Enabling Effective Thiocyanogen/Thiocyanate Couple for the Zinc─Pseudohalogen Battery

Pseudohalogens are neutral molecules with similar chemical properties to halogens that can be utilized in zinc batteries. For instance, thiocyanogen, (SCN)₂, features a fairly positive standard redox potential when coupled with SCN⁻ (0.77 V vs SHE, standard hydrogen electrode) and serves as a feasible cathode to pair zinc anode.

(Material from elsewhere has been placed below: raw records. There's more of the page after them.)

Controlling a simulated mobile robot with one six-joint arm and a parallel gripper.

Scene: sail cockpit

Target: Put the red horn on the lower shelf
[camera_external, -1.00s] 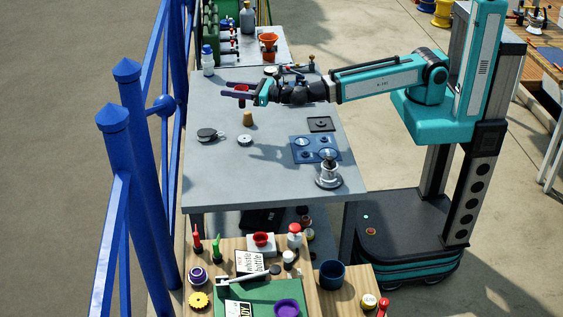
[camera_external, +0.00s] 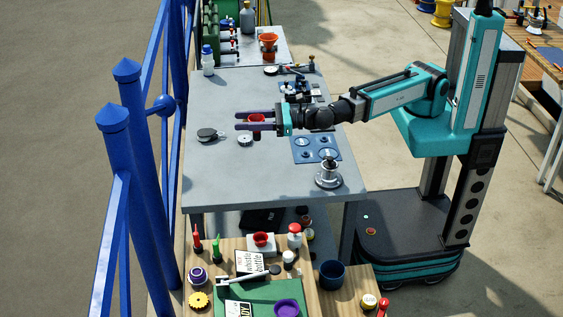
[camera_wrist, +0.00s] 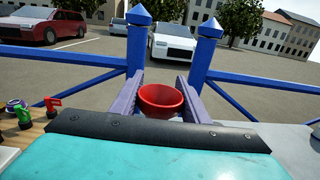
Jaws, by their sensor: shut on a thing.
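The red horn (camera_external: 257,118) is between the purple fingers of my gripper (camera_external: 244,121), above the grey table (camera_external: 235,175). In the wrist view the red horn (camera_wrist: 162,98) shows as a wide, open red bell, and my gripper (camera_wrist: 160,95) has a finger on each side of it. The gripper is shut on it. The horn's lower part is hidden by the fingers and wrist. The lower shelf is mostly hidden under the grey tabletop; a black item (camera_external: 262,220) shows in the shadow there.
A round metal-and-black piece (camera_external: 207,134) and a small white ring (camera_external: 245,139) lie near the gripper. A blue plate (camera_external: 316,149) and a silver fitting (camera_external: 329,173) are at the right. A cluttered wooden bench (camera_external: 215,255) stands in front. A blue railing (camera_external: 140,165) runs along the left. The table's front left is clear.

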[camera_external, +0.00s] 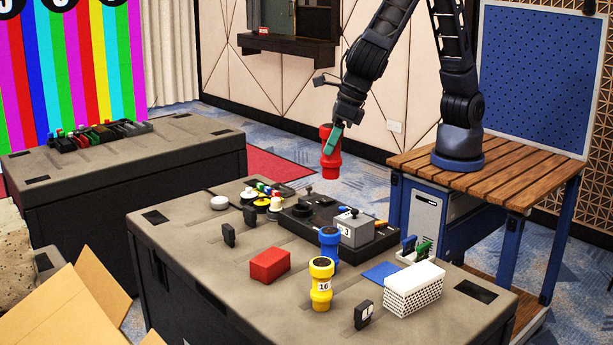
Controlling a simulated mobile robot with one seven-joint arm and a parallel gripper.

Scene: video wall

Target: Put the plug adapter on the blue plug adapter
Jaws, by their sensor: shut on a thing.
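My gripper (334,137) is shut on a red plug adapter (330,167) and holds it upright in the air, above and beyond the far side of the near case. The gripper has a green finger against the adapter's side. The blue plug adapter (328,243) stands upright on the near case, lower in the picture and apart from the held one. A yellow plug adapter (321,270) with a label reading 16 stands in front of the blue one and hides part of its lower end.
The near case (200,270) also bears a black control panel (300,222) with a grey box (354,230) numbered 3, a red block (270,265), a white perforated box (413,290), a blue flat square (381,271) and small black blocks. My arm stands on a wooden bench (500,175).

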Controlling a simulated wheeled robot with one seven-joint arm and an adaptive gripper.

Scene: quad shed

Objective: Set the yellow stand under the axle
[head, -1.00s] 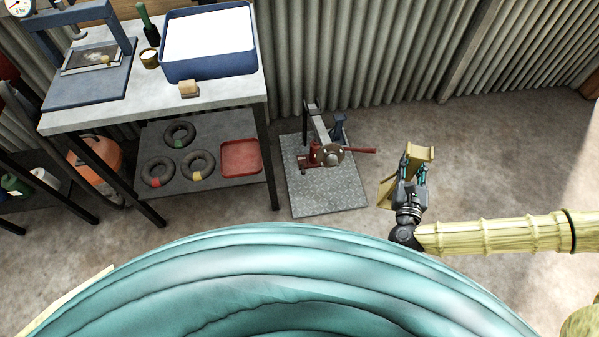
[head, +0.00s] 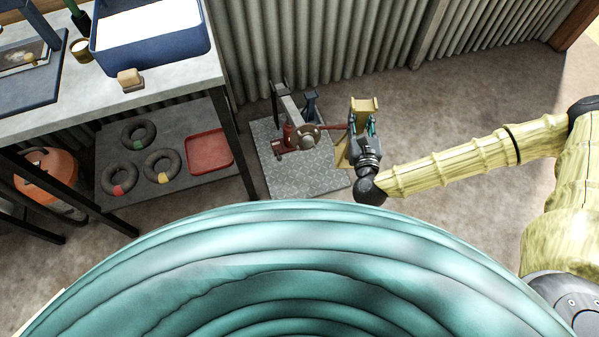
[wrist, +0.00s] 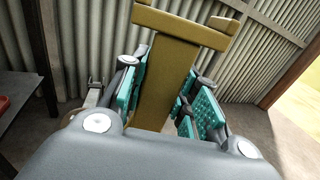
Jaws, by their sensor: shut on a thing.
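The yellow stand (head: 365,105) is upright in my gripper (head: 364,127), in the head view right of the metal plate. In the wrist view the stand (wrist: 168,75) shows its wide notched top, with the teal finger pads of my gripper (wrist: 165,102) on both sides of its column. My gripper is shut on it. The axle seems to be the grey bar with a round hub (head: 305,136) over the plate, beside a red jack (head: 291,132). A dark blue stand (head: 311,103) is behind it. The yellow stand's foot is partly hidden by my gripper.
The metal checker plate (head: 300,175) lies on the floor by the corrugated wall (head: 330,40). A workbench (head: 170,90) stands at left, with a blue tub (head: 150,62) on top. Its lower shelf holds rings and a red tray (head: 208,151). The floor at right is clear.

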However, the severe hydrolysis of (SCN)₂ and generation of trithiocyanate ion, (SCN)₃⁻, and parathiocyanogen, (SCN)_x, seriously undermine the couple reversibility, leading to a poor electrochemical performance. Herein, by selecting a water-in-salt ZnCl₂ electrolyte and an oxygen-enriched carbon electrode, an effective (SCN)₂/SCN⁻ electrochemistry is activated. On the one hand, intensive ion coordination decreases free H₂O and SCN⁻ contents to suppress detrimental hydrolysis of (SCN)₂ and generation of (SCN)₃⁻ and (SCN)_x. On the other hand, high electronegativity of oxygen-containing functional groups facilitates the adsorption of in situ generated (SCN)₂ and reduces side reactions. As a result, Zn─(SCN)₂ battery can be charged–discharged for 500 cycles and exhibits high capacities (479 mAh g⁻¹ based on the mass of (SCN)₂ or 1.73 mAh cm⁻² based on device area) and remarkable energy densities (644 Wh kg⁻¹ or 2.216 mWh cm⁻²). This first reported Zn─(SCN)₂ battery pioneers the zinc─pseudohalogen battery and raises it to a higher level among aqueous batteries.